= EXERCISE INSTRUCTIONS =
Make a tally of the lines in the records that include the string "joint", and give only that number.

= DATA PROVIDED =
* * * * * * * * *
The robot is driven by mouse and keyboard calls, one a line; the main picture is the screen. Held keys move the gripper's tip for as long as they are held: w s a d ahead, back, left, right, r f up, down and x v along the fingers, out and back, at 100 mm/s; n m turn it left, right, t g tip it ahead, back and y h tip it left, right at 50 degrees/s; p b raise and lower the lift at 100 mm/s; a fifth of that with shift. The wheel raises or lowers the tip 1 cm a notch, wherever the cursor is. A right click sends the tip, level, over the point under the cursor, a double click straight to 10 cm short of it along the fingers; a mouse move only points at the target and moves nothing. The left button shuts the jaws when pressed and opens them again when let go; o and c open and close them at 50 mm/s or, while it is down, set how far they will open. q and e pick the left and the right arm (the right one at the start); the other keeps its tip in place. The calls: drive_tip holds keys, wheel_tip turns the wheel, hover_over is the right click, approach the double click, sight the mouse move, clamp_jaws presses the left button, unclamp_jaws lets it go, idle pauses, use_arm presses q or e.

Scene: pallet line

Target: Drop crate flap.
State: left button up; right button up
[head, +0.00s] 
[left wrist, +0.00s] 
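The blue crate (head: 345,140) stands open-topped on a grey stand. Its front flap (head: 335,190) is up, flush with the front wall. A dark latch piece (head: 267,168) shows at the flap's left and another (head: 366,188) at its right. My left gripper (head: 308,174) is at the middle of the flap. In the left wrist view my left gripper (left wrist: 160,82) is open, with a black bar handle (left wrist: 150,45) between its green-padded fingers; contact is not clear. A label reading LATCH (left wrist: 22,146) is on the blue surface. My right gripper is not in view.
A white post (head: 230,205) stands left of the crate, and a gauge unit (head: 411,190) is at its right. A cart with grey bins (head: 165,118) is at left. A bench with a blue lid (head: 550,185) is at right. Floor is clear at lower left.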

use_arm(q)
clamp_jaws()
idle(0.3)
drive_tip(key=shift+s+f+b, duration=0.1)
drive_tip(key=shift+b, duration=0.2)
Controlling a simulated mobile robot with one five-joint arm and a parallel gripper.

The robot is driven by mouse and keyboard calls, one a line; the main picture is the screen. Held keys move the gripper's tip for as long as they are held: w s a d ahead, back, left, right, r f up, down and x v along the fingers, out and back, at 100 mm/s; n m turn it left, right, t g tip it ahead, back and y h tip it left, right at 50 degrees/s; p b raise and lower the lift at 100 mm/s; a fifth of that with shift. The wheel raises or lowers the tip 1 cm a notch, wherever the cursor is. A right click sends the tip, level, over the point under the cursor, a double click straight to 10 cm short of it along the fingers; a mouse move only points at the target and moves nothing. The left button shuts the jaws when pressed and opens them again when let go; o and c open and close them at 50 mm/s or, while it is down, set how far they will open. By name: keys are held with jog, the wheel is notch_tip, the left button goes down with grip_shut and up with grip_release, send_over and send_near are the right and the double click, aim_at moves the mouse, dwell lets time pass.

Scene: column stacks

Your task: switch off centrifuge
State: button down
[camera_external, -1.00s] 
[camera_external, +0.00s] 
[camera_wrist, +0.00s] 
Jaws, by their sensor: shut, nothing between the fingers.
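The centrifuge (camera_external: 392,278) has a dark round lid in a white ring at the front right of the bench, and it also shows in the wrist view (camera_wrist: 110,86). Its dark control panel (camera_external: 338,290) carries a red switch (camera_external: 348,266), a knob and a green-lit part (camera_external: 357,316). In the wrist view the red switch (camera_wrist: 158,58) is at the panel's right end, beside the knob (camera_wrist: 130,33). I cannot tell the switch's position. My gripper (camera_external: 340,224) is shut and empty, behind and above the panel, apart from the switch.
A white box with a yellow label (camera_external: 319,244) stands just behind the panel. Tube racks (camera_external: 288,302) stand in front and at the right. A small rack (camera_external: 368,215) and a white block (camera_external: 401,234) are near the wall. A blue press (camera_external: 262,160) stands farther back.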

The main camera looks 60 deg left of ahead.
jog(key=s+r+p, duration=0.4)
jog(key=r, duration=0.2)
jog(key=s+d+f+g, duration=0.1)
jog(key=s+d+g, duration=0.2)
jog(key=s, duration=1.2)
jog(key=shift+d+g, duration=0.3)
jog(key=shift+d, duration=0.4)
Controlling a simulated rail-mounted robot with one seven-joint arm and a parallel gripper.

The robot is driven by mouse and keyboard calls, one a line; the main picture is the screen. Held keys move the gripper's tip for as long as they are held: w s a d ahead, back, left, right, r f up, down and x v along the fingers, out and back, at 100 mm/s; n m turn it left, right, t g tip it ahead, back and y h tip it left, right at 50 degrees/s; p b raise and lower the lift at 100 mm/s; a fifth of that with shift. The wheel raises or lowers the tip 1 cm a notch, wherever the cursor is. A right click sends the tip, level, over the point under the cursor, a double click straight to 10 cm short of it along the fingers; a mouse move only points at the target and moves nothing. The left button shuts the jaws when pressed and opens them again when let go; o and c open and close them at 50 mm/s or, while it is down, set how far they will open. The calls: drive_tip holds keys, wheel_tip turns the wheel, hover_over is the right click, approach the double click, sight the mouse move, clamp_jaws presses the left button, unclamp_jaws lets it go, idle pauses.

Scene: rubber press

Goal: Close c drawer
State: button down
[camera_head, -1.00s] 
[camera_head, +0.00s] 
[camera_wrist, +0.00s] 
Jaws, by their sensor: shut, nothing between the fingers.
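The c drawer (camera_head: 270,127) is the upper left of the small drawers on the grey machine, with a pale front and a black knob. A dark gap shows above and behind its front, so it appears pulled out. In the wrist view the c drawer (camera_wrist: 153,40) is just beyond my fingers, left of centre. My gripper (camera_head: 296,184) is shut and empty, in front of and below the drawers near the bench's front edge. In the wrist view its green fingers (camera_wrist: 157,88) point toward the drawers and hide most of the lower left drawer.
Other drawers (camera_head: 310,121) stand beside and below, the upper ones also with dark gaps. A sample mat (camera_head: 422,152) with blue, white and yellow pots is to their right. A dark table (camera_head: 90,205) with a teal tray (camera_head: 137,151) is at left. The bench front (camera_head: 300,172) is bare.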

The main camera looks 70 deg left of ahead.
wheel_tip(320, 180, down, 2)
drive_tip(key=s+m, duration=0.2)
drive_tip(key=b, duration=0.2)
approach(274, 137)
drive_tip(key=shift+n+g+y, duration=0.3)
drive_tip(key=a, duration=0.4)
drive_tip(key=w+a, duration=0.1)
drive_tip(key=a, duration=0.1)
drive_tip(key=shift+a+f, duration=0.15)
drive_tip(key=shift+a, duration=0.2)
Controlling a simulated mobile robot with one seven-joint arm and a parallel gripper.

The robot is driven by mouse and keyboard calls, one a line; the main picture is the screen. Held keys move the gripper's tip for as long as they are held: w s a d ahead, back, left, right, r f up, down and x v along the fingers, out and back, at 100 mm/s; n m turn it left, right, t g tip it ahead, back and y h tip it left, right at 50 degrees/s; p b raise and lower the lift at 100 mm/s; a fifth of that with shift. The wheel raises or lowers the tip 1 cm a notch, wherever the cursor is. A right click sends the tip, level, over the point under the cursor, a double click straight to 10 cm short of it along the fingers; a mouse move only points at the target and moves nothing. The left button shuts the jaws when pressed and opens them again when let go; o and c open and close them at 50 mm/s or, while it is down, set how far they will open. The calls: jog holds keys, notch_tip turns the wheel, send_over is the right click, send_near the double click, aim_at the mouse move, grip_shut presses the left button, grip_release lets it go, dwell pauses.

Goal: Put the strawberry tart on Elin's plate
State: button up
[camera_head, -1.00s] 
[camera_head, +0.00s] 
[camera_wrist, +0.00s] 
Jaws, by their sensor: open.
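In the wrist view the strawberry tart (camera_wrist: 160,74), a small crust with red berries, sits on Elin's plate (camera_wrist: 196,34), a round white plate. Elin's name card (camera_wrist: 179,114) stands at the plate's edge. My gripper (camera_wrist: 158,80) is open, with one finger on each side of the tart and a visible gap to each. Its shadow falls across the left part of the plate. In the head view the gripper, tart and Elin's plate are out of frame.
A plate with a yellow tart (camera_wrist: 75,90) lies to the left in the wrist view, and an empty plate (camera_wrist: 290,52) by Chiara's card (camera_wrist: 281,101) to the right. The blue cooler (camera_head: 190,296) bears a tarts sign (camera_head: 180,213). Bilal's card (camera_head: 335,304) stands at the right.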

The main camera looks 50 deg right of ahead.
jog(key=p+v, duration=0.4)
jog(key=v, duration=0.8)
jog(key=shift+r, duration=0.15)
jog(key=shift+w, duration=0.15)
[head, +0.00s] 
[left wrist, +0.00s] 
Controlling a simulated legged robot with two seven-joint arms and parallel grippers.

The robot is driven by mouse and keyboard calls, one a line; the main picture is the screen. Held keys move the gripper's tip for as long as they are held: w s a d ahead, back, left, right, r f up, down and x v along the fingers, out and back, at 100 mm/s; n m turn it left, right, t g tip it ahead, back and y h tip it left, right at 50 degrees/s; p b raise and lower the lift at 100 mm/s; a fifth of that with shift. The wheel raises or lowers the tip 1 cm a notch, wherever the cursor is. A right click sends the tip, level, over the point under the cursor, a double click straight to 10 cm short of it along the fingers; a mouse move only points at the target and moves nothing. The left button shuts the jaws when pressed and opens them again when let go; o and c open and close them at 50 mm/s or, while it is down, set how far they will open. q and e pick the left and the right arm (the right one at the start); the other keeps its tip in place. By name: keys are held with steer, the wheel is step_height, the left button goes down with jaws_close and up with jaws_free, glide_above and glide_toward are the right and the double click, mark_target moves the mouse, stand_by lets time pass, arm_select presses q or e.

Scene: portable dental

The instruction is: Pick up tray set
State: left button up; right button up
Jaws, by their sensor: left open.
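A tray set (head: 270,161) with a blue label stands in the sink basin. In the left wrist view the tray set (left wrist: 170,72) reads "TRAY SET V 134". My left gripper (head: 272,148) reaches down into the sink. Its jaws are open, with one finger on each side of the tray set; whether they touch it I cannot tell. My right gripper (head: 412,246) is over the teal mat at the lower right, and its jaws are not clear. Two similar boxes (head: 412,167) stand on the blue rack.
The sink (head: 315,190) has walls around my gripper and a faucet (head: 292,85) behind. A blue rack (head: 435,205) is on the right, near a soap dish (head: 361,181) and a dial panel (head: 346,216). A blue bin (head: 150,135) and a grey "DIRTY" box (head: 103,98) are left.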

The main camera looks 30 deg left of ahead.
* * * * * * * * *
= OUTPUT OF THE TASK =
4